On 15 May 2026, the Lower Silesian Provincial Conservator of Monuments officially initiated administrative proceedings regarding the inclusion in the register of movable monuments of the ceramic mosaic adorning the façade of the former Carpet Factory in Kowary. This decision could determine the future of one of the most recognisable examples of post-war decorative art in Lower Silesia.
The mosaic was created in 1978 in the factory’s design studio. A team of ten, led by Stanisława Lewkowicz, worked on it for three months. The composition was laid out using over 169,000 glass tiles measuring 2×2 cm, produced at the Wałbrzych Porcelain Factory. Eighteen colours were used, creating an effect reminiscent of a Smyrna-style chenille carpet – a product for which the Kowary factory was famous for decades. The whole piece is 9 metres long and 8 metres wide, forming a monumental, decorative feature on the building’s façade.
Over the years, however, the mosaic has not been subject to systematic conservation work. Further fragments began to fall off, and its condition – already worrying in 2019 – is now significantly worse. The fragments that have been saved are being collected and stored by Andrzej Olszewski from the Museum of Sentiments, which operates in the former factory. It is the local community that has been calling for the mosaic to be granted legal protection for many years. Their determination was one of the key factors in initiating the procedure.
Entry in the register of movable monuments means the highest level of protection for this work. It enables monitoring of its condition and, in exceptional circumstances, provides a basis for the safe dismantling and relocation of the mosaic if leaving it on the façade would threaten the integrity of the building. It is a tool that could prove decisive in saving the “glass carpet” – one of the most distinctive traces of Kowary’s industrial history.

The history of the factory itself dates back to the second half of the 19th century, when a group of locals travelled to Izmir in Turkey to learn carpet-making techniques. Initially, the carpets were produced by tying knots on wooden looms. The first decades of the 20th century brought rapid growth, as new machinery enabled the weaving of carpets using 64 colours of wool. In the 1930s, products from Kowary were exported to Western Europe, Scandinavia and the Americas. Following a period of nationalisation, the factory was privatised in the 1990s and finally closed in 2009.

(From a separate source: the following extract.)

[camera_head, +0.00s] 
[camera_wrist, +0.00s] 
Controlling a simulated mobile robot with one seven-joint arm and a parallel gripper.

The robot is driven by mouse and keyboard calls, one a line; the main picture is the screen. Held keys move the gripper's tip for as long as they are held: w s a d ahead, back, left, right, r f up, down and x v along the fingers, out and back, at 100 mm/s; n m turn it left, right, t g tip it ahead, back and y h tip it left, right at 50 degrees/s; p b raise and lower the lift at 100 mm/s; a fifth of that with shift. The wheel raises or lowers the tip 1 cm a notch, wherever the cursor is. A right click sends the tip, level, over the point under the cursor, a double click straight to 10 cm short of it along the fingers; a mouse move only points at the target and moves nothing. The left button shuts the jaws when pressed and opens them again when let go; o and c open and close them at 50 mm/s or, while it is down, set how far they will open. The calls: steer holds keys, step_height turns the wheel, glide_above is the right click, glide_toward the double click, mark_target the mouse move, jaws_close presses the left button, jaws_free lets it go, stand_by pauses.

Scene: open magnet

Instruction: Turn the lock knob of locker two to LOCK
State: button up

Although created during the factory’s twilight years, the mosaic is one of the most valuable physical testimonies to its history. It combines local craft traditions with the aesthetic of monumental ceramic decorations characteristic of the 1970s. Its artistic, historical and scientific value is indisputable, and its loss – irreversible.
The conservator’s decision is an important step towards protecting the region’s industrial heritage. It is also proof that public mobilisation can have a real impact on the fate of material evidence of the past. In the case of Kowary, the voice of the residents proved to be the force that restored the mosaic’s chance of a future.